Data section:
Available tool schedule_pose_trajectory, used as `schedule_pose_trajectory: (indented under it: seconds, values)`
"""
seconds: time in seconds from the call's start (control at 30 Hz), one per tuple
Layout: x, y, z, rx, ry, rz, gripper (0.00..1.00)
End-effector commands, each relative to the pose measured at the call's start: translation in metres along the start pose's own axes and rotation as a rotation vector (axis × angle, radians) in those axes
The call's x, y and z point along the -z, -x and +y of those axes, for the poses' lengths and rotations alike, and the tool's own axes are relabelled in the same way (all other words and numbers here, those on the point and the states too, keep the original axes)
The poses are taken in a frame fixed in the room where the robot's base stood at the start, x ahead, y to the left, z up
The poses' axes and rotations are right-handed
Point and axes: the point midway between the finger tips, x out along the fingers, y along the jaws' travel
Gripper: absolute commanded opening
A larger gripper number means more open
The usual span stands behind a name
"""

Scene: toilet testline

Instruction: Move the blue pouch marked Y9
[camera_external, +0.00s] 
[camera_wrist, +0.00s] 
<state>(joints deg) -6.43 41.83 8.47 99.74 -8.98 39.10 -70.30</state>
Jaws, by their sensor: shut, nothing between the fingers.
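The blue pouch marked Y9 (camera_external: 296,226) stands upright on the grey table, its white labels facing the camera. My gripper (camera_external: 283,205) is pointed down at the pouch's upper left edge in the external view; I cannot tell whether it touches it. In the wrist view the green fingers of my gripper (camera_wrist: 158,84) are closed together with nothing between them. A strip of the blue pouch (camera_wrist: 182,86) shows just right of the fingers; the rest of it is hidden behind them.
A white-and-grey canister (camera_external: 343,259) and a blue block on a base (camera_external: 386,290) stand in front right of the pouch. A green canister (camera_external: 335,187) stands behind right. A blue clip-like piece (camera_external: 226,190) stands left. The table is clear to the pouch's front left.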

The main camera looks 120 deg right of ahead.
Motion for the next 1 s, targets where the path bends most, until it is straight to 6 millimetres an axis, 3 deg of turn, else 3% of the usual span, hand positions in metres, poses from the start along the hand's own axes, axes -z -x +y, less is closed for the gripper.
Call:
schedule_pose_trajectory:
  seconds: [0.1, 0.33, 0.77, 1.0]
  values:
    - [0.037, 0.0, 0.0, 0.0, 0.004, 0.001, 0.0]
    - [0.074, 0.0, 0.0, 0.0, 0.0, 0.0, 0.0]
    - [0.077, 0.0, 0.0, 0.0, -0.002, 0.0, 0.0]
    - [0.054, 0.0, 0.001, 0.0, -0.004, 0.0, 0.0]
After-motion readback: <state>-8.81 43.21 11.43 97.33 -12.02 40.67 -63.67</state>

Aim of the exercise: How many lines of the listing above include the word "span"? Reply with the number alone.

Correct answer: 2